Taking a broad sweep through history and across scientific disciplines, beginning with the Renaissance and the Scientific Revolution, we chronicle the evolution of Cartesian mechanism from the 17th to the 20th centuries, the rise of systems thinking in the 1930s and 1940s, the revolutionary paradigm shift in 20th-century physics, and the development of complexity theory (technically known as nonlinear dynamics), which raised systems thinking to an entirely new level.

During the past 30 years, the strong interest in complex, nonlinear phenomena has generated a whole series of new and powerful theories that have dramatically increased our understanding of many key characteristics of life. Our synthesis of these theories, which takes up the central part of our book, is what we refer to as the systems view of life. In this article, we can present only a few highlights.

One of the most important insights of the systemic understanding of life is the recognition that networks are the basic pattern of organisation of all living systems. Wherever we see life, we see networks. Indeed, at the very heart of the change of paradigms from the mechanistic to the systemic view of life we find a fundamental change of metaphors: from seeing the world as a machine to understanding it as a network.

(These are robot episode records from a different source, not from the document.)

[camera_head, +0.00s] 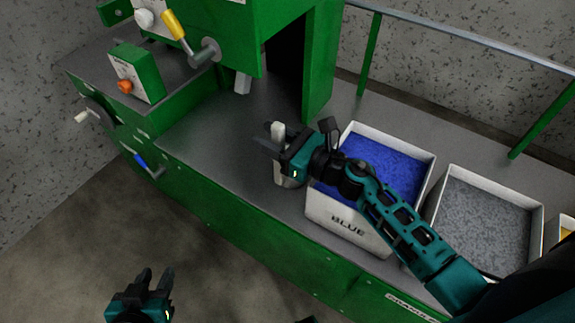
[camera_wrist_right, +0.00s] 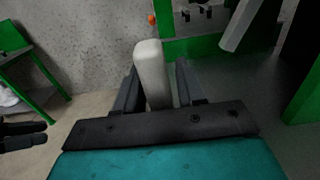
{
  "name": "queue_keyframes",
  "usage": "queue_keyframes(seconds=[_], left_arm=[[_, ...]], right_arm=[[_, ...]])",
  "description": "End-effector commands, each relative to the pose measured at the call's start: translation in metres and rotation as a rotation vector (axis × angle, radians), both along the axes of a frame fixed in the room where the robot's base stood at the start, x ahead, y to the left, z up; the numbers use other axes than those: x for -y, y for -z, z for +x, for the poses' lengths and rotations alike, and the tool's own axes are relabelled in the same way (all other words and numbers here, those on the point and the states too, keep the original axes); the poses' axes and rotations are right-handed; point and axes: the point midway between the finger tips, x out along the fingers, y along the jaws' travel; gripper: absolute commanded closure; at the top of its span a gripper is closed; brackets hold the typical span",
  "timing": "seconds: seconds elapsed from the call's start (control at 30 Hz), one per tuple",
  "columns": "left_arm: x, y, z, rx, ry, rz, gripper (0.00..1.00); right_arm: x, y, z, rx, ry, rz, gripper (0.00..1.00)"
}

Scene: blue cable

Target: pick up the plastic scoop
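The plastic scoop (camera_head: 278,131) is white, and its handle stands up beside the blue bin on the grey counter. Its body (camera_head: 284,181) shows partly below my right gripper. My right gripper (camera_head: 268,142) is at the handle, with one finger on either side. In the right wrist view the pale handle (camera_wrist_right: 153,75) rises between the two dark fingers (camera_wrist_right: 155,88). The gaps beside it look very narrow, and I cannot tell whether both fingers touch it. My left gripper (camera_head: 155,279) is low at the left, away from the scoop, with its fingers apart and empty.
A white bin marked BLUE (camera_head: 345,222) holds blue granules, close by my right gripper and under my right arm. A bin of grey granules (camera_head: 485,220) stands to its right. The green machine (camera_head: 230,35) rises behind. The counter (camera_head: 215,140) left of the scoop is clear.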

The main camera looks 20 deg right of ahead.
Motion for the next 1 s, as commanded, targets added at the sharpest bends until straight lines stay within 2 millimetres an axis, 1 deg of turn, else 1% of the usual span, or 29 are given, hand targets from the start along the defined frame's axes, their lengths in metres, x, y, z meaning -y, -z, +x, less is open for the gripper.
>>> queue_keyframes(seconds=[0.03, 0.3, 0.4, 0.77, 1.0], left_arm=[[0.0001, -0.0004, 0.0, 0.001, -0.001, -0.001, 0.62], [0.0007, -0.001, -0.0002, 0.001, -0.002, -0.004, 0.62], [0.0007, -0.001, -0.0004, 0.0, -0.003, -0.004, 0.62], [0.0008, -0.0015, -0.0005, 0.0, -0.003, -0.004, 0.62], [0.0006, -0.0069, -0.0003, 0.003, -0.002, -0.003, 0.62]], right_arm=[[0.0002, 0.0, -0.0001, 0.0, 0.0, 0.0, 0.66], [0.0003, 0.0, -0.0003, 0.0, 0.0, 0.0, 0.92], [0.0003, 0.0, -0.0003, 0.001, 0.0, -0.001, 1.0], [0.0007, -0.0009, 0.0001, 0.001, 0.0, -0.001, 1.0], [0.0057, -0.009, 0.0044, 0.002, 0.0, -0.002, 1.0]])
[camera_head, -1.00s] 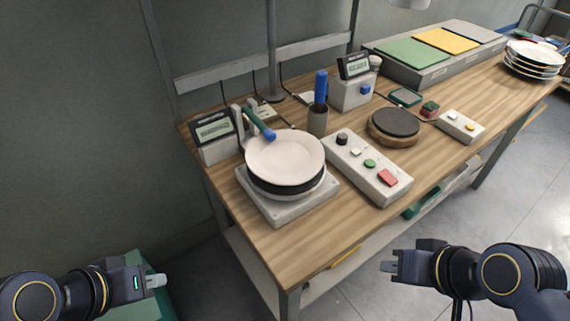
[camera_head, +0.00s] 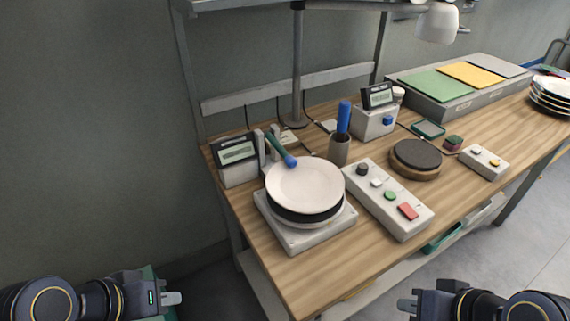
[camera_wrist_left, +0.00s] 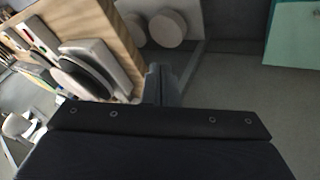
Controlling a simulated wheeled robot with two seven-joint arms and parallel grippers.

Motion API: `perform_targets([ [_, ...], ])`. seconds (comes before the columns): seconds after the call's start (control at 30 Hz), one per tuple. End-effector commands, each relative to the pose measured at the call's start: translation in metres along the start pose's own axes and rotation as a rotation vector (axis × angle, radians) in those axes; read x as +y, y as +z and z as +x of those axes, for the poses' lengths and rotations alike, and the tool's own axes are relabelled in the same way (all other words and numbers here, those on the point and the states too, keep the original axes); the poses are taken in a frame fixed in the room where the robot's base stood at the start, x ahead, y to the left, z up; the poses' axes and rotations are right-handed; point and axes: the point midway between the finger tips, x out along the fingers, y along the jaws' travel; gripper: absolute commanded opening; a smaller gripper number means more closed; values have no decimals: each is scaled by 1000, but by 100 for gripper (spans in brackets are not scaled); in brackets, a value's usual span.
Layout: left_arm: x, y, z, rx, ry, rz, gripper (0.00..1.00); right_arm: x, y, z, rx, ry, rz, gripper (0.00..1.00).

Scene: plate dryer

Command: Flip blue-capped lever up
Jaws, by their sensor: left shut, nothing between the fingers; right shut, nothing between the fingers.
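The blue-capped lever is a dark green arm with a blue ball end (camera_head: 290,161). It slants down toward the front right from a grey bracket (camera_head: 262,146) behind the plate dryer (camera_head: 292,240). Its blue end is at the back rim of a white plate (camera_head: 304,186) on the dryer. My left gripper (camera_head: 178,298) is shut and empty, low at the left, off the table and well away from the lever. It also shows in the left wrist view (camera_wrist_left: 160,72). My right gripper (camera_head: 402,304) is shut and empty, low at the right in front of the table.
A display box (camera_head: 238,158) stands left of the lever. A cup with a blue-handled tool (camera_head: 340,150) stands to its right. A button panel (camera_head: 388,198) lies right of the plate. A rail and post (camera_head: 297,70) rise behind. The space left of the table is free.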

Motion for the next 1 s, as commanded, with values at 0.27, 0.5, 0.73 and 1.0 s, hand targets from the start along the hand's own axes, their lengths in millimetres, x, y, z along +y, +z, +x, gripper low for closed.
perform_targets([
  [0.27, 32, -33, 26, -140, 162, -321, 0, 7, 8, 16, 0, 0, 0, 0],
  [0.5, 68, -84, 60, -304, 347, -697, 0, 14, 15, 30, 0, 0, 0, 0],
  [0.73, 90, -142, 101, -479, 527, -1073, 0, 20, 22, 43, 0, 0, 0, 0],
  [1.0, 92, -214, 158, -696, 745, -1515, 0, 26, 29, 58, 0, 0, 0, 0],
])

Closer examination of these living networks has shown that their key characteristic is that they are self-generating. Technically, this is known as the theory of autopoiesis, developed in the 1970s and 1980s by Humberto Maturana and Francisco Varela. Autopoiesis means “self-making”. Living networks continually create, or recreate themselves by transforming or replacing their components. In this way they undergo continual structural changes while preserving their web-like patterns of organisation. This coexistence of stability and change is indeed one of the key characteristics of life.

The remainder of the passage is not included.